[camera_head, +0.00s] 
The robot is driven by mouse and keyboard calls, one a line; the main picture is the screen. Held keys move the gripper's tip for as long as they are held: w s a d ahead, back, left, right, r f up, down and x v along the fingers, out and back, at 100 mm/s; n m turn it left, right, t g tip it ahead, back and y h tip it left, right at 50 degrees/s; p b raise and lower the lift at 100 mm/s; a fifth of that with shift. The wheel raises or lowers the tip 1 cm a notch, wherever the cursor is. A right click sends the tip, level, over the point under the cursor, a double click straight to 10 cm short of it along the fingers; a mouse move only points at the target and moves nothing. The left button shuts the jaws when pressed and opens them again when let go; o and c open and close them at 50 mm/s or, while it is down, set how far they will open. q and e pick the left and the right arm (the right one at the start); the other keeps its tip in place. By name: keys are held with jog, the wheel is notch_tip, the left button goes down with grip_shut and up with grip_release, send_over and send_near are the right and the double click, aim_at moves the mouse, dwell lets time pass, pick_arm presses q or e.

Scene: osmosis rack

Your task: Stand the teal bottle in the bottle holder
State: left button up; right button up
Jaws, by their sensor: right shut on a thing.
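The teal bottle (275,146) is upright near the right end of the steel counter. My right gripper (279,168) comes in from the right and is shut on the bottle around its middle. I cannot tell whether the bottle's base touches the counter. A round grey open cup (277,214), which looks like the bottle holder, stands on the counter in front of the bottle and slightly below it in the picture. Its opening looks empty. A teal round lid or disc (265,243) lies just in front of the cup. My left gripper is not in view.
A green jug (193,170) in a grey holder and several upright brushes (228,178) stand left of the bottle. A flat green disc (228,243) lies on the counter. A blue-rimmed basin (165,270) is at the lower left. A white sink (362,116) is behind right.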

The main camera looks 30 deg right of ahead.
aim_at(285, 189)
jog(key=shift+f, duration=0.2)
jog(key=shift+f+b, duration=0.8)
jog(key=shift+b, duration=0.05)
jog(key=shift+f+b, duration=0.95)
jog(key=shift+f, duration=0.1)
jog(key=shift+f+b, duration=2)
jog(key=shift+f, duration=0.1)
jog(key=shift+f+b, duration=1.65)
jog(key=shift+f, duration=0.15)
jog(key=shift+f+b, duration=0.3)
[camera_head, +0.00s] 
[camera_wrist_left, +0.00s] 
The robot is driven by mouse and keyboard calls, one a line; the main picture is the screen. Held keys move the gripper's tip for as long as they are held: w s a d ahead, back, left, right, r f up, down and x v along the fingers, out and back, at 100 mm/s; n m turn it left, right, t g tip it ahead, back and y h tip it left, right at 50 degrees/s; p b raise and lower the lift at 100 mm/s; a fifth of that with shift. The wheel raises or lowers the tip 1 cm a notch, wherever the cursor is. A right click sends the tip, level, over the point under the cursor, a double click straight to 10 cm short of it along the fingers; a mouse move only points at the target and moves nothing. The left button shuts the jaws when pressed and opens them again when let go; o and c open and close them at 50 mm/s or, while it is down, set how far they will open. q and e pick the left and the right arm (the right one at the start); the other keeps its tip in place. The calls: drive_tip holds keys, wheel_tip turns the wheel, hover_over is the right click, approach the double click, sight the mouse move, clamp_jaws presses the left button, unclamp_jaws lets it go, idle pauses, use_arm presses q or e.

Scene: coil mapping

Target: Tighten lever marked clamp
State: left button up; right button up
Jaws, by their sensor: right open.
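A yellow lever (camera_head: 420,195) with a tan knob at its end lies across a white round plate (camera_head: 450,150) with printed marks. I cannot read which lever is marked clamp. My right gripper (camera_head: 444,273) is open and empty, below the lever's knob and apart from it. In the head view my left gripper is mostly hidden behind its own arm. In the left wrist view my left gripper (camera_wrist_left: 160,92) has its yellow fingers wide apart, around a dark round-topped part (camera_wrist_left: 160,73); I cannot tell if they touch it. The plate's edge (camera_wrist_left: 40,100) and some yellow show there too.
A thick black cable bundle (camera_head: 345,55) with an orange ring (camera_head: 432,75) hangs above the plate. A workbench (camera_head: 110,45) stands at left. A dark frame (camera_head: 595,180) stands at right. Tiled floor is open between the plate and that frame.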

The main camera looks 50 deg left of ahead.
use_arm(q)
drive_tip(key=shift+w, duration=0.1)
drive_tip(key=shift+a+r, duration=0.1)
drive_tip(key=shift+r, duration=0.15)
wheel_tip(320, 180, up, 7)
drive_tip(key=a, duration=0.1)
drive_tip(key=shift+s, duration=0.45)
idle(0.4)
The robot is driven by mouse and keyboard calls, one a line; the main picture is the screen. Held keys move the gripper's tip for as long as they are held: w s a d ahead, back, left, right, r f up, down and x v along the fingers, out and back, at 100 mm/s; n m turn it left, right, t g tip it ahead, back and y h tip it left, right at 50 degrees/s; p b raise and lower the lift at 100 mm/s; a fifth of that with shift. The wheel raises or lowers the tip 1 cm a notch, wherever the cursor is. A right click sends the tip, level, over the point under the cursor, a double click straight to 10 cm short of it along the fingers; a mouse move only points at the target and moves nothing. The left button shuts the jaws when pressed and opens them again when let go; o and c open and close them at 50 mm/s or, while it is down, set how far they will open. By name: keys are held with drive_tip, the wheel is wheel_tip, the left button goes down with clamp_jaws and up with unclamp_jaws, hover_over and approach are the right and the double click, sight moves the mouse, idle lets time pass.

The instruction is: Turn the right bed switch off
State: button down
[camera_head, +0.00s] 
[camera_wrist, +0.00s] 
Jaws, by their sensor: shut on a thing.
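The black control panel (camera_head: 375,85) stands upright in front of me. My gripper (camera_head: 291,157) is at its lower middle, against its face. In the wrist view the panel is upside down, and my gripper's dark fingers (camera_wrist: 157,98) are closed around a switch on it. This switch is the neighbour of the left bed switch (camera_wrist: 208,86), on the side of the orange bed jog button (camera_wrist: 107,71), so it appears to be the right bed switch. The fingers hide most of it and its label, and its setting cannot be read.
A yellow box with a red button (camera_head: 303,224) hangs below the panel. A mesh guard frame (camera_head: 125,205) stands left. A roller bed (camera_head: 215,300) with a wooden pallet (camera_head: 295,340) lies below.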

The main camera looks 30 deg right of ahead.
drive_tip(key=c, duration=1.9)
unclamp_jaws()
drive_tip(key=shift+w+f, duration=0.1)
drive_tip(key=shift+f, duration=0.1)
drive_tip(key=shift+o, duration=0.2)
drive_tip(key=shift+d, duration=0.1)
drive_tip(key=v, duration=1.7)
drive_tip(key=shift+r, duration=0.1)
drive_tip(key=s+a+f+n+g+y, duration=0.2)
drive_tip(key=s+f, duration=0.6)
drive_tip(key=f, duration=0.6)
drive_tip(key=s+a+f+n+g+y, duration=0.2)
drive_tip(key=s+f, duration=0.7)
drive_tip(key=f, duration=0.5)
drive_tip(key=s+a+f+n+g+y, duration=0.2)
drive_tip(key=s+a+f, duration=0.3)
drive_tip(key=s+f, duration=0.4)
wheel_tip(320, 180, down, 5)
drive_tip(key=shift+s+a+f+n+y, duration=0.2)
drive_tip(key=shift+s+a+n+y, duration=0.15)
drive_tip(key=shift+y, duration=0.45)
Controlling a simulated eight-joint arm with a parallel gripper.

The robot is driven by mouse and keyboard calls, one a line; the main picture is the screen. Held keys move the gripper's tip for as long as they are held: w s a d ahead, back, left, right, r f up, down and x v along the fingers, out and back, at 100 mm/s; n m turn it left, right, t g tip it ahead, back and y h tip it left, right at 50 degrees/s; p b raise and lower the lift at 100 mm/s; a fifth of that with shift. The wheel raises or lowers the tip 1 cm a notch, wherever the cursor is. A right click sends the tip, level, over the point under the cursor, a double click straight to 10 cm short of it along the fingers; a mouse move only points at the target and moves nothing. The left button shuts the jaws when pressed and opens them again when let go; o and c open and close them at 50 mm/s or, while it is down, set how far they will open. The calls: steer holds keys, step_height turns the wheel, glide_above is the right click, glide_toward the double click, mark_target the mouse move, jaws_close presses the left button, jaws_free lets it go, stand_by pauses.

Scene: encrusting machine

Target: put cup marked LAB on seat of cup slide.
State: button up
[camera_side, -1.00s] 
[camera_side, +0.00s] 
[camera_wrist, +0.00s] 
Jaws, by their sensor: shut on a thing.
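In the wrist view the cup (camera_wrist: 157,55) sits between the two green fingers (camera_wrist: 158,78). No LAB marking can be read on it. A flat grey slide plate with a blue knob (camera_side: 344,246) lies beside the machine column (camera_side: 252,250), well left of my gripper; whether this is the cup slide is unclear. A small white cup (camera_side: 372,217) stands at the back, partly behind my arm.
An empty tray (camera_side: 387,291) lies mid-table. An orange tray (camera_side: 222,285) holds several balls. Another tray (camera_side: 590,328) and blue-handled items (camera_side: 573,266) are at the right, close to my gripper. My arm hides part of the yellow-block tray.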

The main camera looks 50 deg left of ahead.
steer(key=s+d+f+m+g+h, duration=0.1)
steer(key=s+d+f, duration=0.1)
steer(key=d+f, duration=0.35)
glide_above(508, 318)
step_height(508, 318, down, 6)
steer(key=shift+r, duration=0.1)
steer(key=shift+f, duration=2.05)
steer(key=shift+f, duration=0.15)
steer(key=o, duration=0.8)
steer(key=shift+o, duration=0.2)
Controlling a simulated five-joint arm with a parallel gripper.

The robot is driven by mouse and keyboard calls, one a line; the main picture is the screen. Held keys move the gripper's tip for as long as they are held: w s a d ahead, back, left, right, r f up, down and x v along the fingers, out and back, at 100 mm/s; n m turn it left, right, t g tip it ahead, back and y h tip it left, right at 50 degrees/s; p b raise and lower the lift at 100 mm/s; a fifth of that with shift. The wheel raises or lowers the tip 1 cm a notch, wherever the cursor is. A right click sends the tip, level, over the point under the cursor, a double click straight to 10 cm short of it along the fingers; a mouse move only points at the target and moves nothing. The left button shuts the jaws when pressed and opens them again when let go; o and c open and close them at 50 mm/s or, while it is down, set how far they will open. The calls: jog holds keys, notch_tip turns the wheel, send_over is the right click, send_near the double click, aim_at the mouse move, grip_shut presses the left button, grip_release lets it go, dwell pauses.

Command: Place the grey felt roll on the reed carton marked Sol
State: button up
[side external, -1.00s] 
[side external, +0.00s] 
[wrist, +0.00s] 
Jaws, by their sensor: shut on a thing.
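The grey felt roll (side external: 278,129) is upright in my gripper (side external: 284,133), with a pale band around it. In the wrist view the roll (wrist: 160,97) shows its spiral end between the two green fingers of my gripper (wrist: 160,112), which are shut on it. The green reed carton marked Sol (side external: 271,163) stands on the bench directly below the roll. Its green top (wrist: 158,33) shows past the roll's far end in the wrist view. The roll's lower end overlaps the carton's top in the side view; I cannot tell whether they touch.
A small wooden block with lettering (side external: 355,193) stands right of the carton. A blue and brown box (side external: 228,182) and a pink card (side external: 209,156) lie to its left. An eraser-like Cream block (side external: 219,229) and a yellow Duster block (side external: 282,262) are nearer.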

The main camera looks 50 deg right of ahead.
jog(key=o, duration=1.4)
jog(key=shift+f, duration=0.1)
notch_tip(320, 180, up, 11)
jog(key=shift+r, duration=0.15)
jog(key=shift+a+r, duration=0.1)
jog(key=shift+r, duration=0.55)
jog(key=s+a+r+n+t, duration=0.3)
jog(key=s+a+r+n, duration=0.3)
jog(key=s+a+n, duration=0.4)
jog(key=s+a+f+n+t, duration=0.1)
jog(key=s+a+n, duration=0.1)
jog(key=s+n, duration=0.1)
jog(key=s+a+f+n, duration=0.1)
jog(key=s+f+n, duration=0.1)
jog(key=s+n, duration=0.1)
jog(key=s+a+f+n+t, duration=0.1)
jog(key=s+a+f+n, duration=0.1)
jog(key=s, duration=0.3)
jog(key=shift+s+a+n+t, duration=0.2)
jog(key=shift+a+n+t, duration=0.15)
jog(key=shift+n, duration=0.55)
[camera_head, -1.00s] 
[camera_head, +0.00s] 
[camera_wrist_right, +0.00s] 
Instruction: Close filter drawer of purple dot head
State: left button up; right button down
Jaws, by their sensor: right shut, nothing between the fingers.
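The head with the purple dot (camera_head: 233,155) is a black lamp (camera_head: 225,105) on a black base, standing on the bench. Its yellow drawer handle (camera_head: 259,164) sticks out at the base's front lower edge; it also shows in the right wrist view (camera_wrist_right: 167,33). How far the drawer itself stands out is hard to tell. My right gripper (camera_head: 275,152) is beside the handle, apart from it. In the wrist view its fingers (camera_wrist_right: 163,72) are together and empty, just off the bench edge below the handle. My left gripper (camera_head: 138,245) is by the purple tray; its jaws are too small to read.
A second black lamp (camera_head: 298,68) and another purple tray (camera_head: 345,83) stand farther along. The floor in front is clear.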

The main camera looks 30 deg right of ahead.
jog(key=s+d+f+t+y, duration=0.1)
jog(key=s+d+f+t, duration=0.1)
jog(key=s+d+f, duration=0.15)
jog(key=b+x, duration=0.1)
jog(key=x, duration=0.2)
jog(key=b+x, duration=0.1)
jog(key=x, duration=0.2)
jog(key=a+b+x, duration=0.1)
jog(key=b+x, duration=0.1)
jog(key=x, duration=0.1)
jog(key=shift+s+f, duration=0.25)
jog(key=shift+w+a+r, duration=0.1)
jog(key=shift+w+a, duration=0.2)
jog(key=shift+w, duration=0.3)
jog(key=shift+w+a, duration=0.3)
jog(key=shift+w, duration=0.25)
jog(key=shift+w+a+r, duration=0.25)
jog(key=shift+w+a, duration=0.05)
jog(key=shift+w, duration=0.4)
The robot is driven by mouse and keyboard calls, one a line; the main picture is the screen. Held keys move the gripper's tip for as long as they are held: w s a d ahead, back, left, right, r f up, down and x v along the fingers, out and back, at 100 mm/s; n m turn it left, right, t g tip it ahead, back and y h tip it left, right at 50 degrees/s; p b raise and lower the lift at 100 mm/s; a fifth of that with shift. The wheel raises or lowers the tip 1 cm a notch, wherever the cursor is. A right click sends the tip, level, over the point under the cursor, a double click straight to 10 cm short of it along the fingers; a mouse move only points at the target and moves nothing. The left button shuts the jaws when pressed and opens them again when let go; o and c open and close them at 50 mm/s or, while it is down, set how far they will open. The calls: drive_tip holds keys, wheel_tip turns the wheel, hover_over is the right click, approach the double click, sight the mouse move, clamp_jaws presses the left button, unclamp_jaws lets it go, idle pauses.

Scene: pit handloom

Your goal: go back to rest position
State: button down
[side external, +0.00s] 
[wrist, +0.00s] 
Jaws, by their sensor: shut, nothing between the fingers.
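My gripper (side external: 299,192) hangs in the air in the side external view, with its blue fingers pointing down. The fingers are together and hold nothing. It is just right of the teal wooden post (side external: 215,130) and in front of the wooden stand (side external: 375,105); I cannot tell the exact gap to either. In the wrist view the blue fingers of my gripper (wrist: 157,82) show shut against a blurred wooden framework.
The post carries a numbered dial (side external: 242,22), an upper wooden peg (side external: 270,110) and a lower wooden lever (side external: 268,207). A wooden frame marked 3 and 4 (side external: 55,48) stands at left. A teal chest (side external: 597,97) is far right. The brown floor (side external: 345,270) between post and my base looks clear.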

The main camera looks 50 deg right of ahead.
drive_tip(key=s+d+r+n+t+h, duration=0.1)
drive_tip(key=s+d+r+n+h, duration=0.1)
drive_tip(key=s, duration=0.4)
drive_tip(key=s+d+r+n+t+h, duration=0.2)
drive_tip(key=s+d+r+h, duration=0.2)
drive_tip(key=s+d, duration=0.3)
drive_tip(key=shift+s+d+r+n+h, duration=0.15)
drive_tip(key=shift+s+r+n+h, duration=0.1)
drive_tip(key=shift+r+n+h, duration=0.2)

# # # #

**What the task asks**
Count each line of the data where the word "simulated" appears, then reply with the total only.

**Solution for this problem**
2